EXERCISE BRIEF
Locate each line with the string "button" in the listing below and copy it.
═════ COLLECTED DATA
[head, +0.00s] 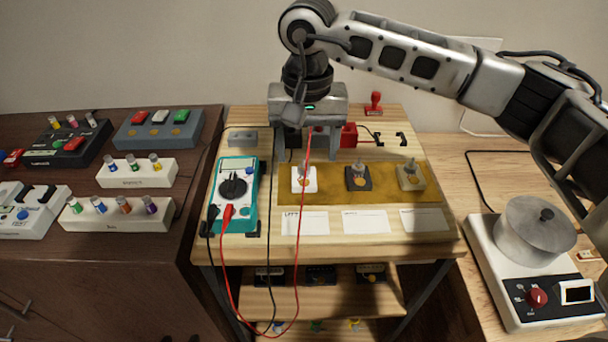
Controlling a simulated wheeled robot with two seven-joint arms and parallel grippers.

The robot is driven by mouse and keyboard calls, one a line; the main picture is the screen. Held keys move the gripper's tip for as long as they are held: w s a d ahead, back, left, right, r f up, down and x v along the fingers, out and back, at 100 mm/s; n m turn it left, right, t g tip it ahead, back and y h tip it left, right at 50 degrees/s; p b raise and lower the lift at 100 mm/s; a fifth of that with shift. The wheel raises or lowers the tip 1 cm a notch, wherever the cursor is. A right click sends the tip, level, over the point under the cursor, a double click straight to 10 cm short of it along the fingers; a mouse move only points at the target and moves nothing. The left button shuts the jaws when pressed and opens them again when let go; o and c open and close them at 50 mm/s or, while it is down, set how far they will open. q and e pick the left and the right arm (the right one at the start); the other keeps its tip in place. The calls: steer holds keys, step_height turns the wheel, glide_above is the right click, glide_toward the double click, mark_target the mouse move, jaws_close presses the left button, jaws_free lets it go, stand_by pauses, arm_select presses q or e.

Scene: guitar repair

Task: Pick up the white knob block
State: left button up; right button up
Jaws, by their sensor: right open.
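The white knob block (298,186) sits at the left end of a mustard-coloured mat (384,192) on the wooden bench. A metal knob or shaft stands up from its top. My right gripper (316,156) points down with its fingers apart and empty. In the picture it appears just above and behind the white block; the exact height gap is hard to tell. My left gripper is out of view.
A black knob block (358,184) and a beige one (411,183) share the mat. A teal multimeter (233,192) stands left, its red lead passing in front of the gripper. White label cards (366,221) lie in front. A pot (533,235) sits right.

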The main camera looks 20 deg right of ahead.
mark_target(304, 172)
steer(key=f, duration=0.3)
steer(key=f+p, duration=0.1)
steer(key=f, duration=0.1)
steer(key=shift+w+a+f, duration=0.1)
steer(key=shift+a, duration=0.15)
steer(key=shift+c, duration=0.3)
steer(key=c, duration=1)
══════════
ANSWER FOR THIS EXERCISE
The robot is driven by mouse and keyboard calls, one a line; the main picture is the screen. Held keys move the gripper's tip for as long as they are held: w s a d ahead, back, left, right, r f up, down and x v along the fingers, out and back, at 100 mm/s; n m turn it left, right, t g tip it ahead, back and y h tip it left, right at 50 degrees/s; p b raise and lower the lift at 100 mm/s; a fifth of that with shift. The wheel raises or lowers the tip 1 cm a notch, wherever the cursor is. A right click sends the tip, level, over the point under the cursor, a double click straight to 10 cm short of it along the fingers; a mouse move only points at the target and moves nothing. The left button shuts the jaws when pressed and opens them again when let go; o and c open and close them at 50 mm/s or, while it is down, set how far they will open. q and e pick the left and the right arm (the right one at the start); the other keeps its tip in place. The calls: steer holds keys, step_height turns the wheel, glide_above is the right click, glide_toward the double click, mark_target the mouse move, jaws_close presses the left button, jaws_free lets it go, stand_by pauses, arm_select presses q or e.
State: left button up; right button up

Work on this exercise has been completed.